_INSTRUCTIONS FOR THE TASK_: Please output exactly the lines of the material from the first through the line containing "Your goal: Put", and nothing more.

_RECORDS SUPPLIED_:
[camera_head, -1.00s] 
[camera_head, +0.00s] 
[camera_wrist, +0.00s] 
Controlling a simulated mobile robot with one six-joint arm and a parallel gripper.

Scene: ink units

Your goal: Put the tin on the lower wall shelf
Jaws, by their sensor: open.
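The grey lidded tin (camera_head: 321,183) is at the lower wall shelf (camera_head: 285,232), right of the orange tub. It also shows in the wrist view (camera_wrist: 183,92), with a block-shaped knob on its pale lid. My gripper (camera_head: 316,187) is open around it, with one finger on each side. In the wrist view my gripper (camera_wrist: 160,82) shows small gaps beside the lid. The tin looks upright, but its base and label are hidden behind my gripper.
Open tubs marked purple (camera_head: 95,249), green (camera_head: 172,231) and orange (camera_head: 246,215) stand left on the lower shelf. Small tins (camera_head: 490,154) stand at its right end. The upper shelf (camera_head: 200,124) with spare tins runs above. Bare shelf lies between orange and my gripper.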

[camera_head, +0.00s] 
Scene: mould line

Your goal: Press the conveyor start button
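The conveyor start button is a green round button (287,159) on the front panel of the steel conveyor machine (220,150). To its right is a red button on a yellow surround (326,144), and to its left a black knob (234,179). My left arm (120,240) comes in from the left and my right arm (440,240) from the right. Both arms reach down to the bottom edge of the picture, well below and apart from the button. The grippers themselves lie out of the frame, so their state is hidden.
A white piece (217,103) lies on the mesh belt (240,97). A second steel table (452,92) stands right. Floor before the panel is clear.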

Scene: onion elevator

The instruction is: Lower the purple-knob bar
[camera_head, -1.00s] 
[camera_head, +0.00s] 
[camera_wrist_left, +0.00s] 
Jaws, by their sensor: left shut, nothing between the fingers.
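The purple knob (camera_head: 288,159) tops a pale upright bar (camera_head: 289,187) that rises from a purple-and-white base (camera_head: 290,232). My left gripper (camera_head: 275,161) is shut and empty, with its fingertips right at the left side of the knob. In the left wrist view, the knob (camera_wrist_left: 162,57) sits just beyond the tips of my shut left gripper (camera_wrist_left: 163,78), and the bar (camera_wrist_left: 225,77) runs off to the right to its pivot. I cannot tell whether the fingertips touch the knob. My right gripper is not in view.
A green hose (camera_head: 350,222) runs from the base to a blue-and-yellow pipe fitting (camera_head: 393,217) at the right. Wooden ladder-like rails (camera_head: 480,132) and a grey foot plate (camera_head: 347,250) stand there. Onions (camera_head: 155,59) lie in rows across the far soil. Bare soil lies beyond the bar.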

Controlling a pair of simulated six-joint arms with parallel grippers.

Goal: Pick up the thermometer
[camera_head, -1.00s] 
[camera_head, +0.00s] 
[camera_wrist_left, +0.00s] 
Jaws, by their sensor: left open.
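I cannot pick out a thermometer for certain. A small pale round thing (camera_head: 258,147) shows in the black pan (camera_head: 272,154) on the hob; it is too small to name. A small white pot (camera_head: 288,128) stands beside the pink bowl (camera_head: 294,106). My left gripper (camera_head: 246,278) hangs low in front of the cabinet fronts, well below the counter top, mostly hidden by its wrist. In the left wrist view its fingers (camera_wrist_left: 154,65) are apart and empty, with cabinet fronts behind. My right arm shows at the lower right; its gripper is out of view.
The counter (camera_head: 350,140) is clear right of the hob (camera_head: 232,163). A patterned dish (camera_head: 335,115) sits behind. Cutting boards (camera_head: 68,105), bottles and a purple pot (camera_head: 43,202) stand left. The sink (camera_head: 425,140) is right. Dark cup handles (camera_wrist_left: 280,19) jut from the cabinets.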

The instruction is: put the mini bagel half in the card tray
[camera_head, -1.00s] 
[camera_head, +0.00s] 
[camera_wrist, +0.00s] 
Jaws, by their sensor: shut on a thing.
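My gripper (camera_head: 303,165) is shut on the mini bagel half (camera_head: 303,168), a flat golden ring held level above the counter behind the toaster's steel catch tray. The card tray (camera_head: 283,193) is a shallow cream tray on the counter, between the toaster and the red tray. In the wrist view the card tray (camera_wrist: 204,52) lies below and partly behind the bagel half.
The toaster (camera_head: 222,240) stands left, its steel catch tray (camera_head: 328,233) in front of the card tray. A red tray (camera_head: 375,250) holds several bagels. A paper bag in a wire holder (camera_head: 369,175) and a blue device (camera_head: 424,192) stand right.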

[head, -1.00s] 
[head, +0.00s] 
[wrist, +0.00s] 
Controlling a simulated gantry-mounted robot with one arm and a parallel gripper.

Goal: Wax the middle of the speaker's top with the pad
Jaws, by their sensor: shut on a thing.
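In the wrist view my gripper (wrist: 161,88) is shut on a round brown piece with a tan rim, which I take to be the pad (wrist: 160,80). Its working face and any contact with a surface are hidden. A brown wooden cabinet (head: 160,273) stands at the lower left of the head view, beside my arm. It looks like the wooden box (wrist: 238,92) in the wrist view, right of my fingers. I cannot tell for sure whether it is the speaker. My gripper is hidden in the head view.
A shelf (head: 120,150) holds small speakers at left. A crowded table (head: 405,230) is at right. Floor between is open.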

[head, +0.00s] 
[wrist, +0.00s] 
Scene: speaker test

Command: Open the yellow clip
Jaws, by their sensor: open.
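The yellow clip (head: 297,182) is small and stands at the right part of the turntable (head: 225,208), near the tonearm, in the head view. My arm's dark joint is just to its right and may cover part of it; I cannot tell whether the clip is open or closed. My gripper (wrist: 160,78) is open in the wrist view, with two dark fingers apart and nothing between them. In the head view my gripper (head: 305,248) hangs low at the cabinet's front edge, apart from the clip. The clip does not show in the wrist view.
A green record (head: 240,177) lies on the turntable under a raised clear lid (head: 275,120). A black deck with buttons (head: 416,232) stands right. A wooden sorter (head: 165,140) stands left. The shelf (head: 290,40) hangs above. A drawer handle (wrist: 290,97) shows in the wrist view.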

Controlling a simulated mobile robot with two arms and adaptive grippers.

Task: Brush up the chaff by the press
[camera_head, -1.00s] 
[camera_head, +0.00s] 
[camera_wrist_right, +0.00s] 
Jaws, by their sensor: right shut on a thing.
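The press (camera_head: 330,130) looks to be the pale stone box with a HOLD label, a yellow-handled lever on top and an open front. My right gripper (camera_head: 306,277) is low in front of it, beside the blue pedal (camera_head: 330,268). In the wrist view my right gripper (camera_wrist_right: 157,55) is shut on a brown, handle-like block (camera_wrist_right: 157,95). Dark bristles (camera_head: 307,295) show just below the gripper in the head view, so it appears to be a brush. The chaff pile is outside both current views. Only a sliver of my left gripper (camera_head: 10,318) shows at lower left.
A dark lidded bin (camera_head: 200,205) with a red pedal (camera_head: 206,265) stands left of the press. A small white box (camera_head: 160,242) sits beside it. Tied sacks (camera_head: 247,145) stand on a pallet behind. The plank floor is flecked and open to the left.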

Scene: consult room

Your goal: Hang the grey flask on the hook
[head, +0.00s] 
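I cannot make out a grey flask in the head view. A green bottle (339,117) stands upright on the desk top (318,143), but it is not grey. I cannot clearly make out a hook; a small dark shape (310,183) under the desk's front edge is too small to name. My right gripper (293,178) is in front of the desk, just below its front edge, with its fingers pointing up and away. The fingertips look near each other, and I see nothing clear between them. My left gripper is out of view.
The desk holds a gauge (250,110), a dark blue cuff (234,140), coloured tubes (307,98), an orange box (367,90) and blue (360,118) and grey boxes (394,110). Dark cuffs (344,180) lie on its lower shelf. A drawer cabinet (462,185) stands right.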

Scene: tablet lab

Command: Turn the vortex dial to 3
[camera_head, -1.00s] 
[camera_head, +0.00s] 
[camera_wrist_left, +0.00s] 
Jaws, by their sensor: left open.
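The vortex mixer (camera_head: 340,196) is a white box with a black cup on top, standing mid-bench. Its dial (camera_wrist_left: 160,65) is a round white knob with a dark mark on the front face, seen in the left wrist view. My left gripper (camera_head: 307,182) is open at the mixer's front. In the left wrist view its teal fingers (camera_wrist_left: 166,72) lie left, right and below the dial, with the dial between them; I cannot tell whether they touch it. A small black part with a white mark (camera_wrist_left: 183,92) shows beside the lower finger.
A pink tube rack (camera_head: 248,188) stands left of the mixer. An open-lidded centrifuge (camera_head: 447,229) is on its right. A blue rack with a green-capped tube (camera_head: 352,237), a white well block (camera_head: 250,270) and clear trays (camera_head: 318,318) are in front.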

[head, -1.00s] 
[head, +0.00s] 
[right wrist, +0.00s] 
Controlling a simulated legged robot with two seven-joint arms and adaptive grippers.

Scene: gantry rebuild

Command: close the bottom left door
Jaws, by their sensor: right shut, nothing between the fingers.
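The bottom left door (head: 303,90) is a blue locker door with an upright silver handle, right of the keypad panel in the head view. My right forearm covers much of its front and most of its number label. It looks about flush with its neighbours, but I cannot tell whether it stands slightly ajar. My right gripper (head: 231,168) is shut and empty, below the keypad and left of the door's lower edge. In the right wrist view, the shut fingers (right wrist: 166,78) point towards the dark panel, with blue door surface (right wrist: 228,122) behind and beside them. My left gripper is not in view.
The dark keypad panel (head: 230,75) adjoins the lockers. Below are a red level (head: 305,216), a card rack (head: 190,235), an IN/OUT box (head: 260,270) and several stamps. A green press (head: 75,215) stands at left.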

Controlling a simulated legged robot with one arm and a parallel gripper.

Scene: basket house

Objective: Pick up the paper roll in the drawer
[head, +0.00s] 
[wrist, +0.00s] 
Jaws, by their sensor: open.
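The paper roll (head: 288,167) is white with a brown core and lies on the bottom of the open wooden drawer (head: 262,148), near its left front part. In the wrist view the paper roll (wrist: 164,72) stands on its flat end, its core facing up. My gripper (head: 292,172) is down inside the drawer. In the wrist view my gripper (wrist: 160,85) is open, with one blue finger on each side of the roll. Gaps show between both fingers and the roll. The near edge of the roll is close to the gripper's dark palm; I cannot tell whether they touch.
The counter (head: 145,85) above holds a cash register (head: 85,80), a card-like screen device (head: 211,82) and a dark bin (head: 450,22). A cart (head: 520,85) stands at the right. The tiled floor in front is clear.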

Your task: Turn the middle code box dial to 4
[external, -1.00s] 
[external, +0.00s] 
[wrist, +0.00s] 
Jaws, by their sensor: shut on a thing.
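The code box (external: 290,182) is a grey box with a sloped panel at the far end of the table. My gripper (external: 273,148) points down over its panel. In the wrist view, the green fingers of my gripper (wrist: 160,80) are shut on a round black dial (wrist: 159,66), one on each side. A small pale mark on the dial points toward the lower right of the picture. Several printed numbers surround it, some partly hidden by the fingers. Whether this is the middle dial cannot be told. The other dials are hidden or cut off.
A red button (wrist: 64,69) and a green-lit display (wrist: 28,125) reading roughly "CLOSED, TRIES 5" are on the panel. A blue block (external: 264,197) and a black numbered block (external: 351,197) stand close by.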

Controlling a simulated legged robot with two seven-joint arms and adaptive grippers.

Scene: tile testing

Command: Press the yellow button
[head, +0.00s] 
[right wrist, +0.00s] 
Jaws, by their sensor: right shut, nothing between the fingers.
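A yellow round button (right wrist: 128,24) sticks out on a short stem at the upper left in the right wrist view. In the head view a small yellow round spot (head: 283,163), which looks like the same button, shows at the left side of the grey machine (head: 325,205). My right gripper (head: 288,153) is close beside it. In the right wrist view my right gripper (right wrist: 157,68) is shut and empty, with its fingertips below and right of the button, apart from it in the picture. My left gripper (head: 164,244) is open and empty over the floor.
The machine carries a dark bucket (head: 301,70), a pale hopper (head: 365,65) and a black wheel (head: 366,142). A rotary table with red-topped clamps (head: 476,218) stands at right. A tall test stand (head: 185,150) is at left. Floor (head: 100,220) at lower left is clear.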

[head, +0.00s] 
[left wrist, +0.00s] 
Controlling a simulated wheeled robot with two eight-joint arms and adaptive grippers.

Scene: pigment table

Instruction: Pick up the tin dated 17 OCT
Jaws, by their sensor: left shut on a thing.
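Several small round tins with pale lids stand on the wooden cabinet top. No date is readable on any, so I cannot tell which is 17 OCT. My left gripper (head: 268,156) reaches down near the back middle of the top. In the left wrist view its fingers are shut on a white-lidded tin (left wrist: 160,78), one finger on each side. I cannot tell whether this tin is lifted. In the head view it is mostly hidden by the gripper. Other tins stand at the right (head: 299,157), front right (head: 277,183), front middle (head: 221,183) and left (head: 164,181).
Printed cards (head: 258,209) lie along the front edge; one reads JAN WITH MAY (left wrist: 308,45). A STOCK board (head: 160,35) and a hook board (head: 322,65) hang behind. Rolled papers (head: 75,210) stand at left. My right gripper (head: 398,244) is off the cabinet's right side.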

_TASK ANSWER_:
[camera_head, -1.00s] 
[camera_head, +0.00s] 
[camera_wrist, +0.00s] 
Controlling a simulated mobile robot with one six-joint arm and a parallel gripper.

Scene: ink units

Your goal: Put the tin on the lower wall shelf

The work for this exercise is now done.